*Data shown*
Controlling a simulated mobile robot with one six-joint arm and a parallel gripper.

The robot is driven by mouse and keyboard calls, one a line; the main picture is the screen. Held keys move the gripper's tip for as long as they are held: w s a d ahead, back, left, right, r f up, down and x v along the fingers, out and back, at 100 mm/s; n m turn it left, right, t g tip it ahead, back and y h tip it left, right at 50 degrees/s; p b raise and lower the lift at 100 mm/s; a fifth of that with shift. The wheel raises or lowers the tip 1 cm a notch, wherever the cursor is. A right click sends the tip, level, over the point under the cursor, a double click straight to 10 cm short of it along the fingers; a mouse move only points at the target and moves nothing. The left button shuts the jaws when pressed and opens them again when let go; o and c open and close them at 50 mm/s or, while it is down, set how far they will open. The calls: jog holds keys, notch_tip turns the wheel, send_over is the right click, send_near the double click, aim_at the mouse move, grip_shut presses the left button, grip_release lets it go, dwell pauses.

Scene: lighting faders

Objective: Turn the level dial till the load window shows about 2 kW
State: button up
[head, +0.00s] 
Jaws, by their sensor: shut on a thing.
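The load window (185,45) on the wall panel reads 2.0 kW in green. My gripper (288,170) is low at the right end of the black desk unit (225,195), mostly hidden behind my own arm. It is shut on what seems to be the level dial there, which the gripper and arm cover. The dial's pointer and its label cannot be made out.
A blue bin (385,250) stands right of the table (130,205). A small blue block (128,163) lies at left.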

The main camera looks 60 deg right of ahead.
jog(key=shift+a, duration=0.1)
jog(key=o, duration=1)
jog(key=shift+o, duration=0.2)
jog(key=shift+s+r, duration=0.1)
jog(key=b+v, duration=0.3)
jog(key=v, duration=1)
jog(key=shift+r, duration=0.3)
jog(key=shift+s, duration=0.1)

*Task objective*
Copy out the whole listing exactly as written.

*Solved problem*
Controlling a simulated mobile robot with one six-joint arm and a parallel gripper.

The robot is driven by mouse and keyboard calls, one a line; the main picture is the screen. Held keys move the gripper's tip for as long as they are held: w s a d ahead, back, left, right, r f up, down and x v along the fingers, out and back, at 100 mm/s; n m turn it left, right, t g tip it ahead, back and y h tip it left, right at 50 degrees/s; p b raise and lower the lift at 100 mm/s; a fifth of that with shift. The wheel raises or lowers the tip 1 cm a notch, wherever the cursor is. A right click sends the tip, level, over the point under the cursor, a double click straight to 10 cm short of it along the fingers; a mouse move only points at the target and moves nothing. The left button shuts the jaws when pressed and opens them again when let go; o and c open and close them at 50 mm/s or, while it is down, set how far they will open. The calls: jog holds keys, notch_tip turns the wheel, send_over is the right click, send_near the double click, aim_at the mouse move, grip_shut presses the left button, grip_release lets it go, dwell pauses.

Scene: lighting faders

Objective: Turn the level dial till the load window shows about 2 kW
State: button up
[head, +0.00s] 
Jaws, by their sensor: shut on a thing.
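The load window (185,45) on the wall panel reads 2.0 kW in green. My gripper (288,170) is low at the right end of the black desk unit (225,195), mostly hidden behind my own arm. It is shut on what seems to be the level dial there, which the gripper and arm cover. The dial's pointer and its label cannot be made out.
A blue bin (385,250) stands right of the table (130,205). A small blue block (128,163) lies at left.

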The main camera looks 60 deg right of ahead.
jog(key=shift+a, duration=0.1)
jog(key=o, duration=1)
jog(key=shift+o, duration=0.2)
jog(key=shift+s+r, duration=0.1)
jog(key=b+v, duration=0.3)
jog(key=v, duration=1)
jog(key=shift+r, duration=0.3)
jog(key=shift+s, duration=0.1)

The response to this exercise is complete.